Short stories depict turning points and their aftermaths. Many turning points present themselves to athletes as they develop. The newly released movie, King Richard, offers plenty of turning points for unlikely tennis sensations Venus and Serena Williams as they are coached by their father. The highly regarded movie takes them from toddlers through their early teens.

My stories are character-driven and message-driven. Characters are often inspired by chit-chats with strangers. I get inspired by a snippet of their experience and then make up a story that reflects the essence of who they are and their experience. I also get ideas from news stories.

Quoting again from the Publisher’s Weekly review as to the genius of writer Gary Smith, “…how he is able to capture and reveal the small, unexpected details that make or unmake a life.” I aspire to capture those “small, unexpected details” too.

Story of the goat

Who knew there was such a thing as a dog park? My 12-year-old daughter did. After seven years of begging for a dog, she tricked me into adopting an adorable 16-pound one-year-old dog, and then she escorted us to a huge nearby dog park open until midnight.

That was several years ago. I don’t know of any other place where one can come across individuals from so many walks of life. Once in a while, the snippet of a life story I hear during jagged walks spent monitoring dogs roughhousing with each other sticks with me.

For example, one evening I chatted with a twenty-something who waitresses at a vegan restaurant. She told me she became a vegan in junior high when she went to a fair. She stopped to gaze at a goat, and the goat communicated with her.

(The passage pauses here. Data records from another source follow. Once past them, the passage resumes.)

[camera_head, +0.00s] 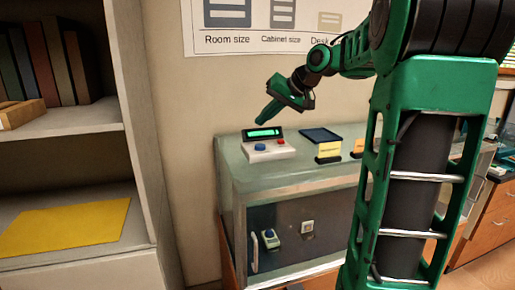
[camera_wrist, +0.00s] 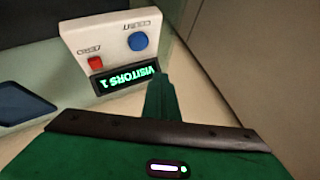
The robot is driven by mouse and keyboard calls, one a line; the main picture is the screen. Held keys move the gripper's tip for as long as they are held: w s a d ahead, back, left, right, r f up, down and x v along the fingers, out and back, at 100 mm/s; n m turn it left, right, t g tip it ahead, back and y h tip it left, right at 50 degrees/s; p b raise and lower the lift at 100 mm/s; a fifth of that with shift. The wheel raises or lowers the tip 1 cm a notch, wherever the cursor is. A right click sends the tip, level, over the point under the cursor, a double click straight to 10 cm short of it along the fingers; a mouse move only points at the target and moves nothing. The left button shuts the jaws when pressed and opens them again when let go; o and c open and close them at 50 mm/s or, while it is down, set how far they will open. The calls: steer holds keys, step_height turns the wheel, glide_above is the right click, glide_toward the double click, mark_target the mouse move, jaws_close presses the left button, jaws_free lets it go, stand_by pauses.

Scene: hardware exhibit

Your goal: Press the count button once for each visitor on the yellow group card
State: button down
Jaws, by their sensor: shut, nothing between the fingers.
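A white counter box (camera_head: 268,153) stands on the glass case. It has a blue button (camera_head: 260,147), a red button (camera_head: 281,141) and a lit green display (camera_head: 264,133). In the wrist view the display (camera_wrist: 125,78) appears upside down and reads "VISITORS 1"; the blue button (camera_wrist: 137,41) and red button (camera_wrist: 95,62) are uncovered. My gripper (camera_head: 259,122) is shut and empty, above the display side of the box, apart from both buttons. A small yellow card (camera_head: 328,152) stands right of the box; its text is unreadable.
A dark blue tray (camera_head: 320,135) lies behind the yellow card, and an orange card (camera_head: 358,148) stands to its right, partly behind my arm. A flat yellow sheet (camera_head: 65,222) lies on the left shelf. The glass case (camera_head: 290,177) has clear top space around the box.

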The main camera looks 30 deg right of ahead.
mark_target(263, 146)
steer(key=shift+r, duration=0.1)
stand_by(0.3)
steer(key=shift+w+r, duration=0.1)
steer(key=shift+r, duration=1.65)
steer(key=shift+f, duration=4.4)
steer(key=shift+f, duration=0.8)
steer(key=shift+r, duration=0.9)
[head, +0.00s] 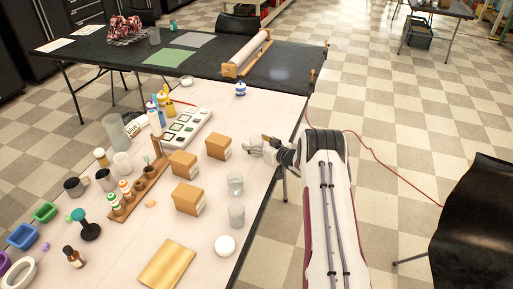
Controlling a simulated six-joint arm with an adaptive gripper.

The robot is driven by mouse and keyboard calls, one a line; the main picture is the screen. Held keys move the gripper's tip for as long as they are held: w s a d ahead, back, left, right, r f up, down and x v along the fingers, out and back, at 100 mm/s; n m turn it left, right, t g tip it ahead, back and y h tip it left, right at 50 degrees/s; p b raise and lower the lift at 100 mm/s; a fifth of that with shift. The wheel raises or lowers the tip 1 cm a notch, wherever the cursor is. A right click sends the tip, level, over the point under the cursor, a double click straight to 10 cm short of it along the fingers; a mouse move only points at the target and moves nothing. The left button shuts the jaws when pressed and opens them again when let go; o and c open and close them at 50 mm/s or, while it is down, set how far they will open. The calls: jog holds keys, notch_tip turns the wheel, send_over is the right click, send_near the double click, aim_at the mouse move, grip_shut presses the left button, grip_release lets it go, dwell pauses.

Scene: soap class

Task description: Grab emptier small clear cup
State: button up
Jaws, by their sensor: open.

She felt befriended, and knew right then and there she could never eat meat again.

We shared a passion for the environment, and this young woman taught me about shampoo bars that are packaged in cardboard, B12 spray to complement a vegan diet, and egg substitutes.

What did she learn from me? Not much!

Her story about the goat stayed with me, and I imagine somehow I will weave it into a character in a story… perhaps, the girlfriend of an athlete, the daughter of an athlete, or the athlete going vegan and shaking up those around her.